── Data extract

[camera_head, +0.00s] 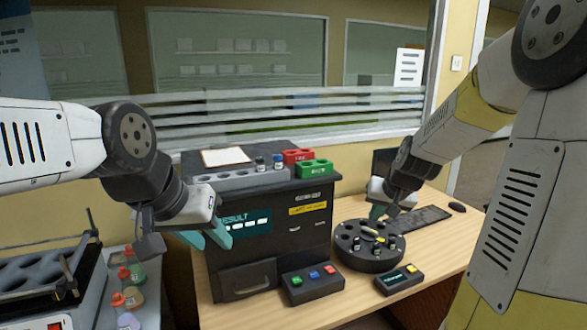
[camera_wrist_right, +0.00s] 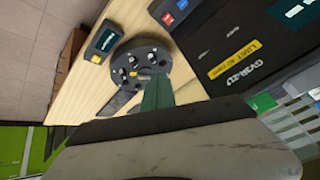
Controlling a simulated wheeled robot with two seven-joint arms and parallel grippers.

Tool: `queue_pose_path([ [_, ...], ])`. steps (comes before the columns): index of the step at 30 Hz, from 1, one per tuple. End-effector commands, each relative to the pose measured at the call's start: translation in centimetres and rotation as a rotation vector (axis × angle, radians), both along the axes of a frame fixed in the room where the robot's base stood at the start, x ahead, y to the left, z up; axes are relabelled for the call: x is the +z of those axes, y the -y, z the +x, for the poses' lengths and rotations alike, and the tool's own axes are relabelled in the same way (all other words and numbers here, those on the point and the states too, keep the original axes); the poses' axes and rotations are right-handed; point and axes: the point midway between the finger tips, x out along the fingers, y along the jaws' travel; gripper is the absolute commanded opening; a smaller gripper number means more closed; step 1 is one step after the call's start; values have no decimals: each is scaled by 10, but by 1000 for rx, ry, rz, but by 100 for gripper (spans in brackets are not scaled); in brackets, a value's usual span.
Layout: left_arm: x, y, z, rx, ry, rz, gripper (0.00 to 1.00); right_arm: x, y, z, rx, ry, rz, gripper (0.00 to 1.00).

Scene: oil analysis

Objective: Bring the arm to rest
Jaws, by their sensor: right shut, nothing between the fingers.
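My left gripper (camera_head: 206,238) is in front of the left side of the black analyzer (camera_head: 285,225). Its two teal fingers are spread apart, with nothing seen between them.
The analyzer carries a grey vial rack, a clipboard (camera_head: 226,157), a red rack (camera_head: 298,156) and a green rack (camera_head: 314,169). A button box (camera_head: 313,284) and a small display box (camera_head: 399,280) stand in front. A keyboard lies behind the carousel. Several bottles (camera_head: 133,273) stand at left.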

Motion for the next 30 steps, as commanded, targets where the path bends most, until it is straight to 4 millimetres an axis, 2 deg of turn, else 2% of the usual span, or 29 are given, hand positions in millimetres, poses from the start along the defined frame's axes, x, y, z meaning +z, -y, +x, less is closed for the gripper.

────

Short task: Return each line from the material above exactly, but not the pictures.

Reply:
[camera_head, +0.00s] 
[camera_wrist_right, +0.00s] 
Controlling a simulated wheeled robot with two seven-joint arms and parallel grippers.

Tool: `queue_pose_path([ [_, ...], ])`. steps (comes before the columns): index of the step at 30 Hz, from 1, one per tuple. End-effector commands, each relative to the pose measured at the call's start: translation in centimetres and rotation as a rotation vector (axis × angle, radians), both along the axes of a frame fixed in the room where the robot's base stood at the start, x ahead, y to the left, z up; axes are relabelled for the call: x is the +z of those axes, y the -y, z the +x, for the poses' lengths and rotations alike, and the tool's own axes are relabelled in the same way (all other words and numbers here, those on the point and the states too, keep the original axes); the poses' axes and rotations are right-handed; point and axes: the point midway between the finger tips, x out along the fingers, y along the jaws' travel; gripper is the absolute commanded opening; a smaller gripper number means more closed; step 1 is one step after the call's start; values have no decimals: each is scaled by 10, but by 1000 for rx, ry, rz, but by 100 for gripper (spans in brackets are not scaled); in brackets, a value's usual span.
Layout: left_arm: x, y, z, rx, ry, rz, gripper (0.00 to 1.00); right_arm: x, y, z, rx, ry, rz, gripper (0.00 to 1.00).

Scene: oil analysis

Objective: Bring the arm to rest
Jaws, by their sensor: right shut, nothing between the fingers.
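My left gripper (camera_head: 206,238) is in front of the left side of the black analyzer (camera_head: 285,225). Its two teal fingers are spread apart, with nothing seen between them.
The analyzer carries a grey vial rack, a clipboard (camera_head: 226,157), a red rack (camera_head: 298,156) and a green rack (camera_head: 314,169). A button box (camera_head: 313,284) and a small display box (camera_head: 399,280) stand in front. A keyboard lies behind the carousel. Several bottles (camera_head: 133,273) stand at left.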

Motion for the next 30 steps, as commanded, targets where the path bends most, until it is straight to 4 millimetres an axis, 2 deg of turn, else 2% of the usual span, or 29 are given, hand positions in millimetres, poses from the start along the defined frame's axes, x, y, z meaning +z, -y, +x, less is closed for the gripper.

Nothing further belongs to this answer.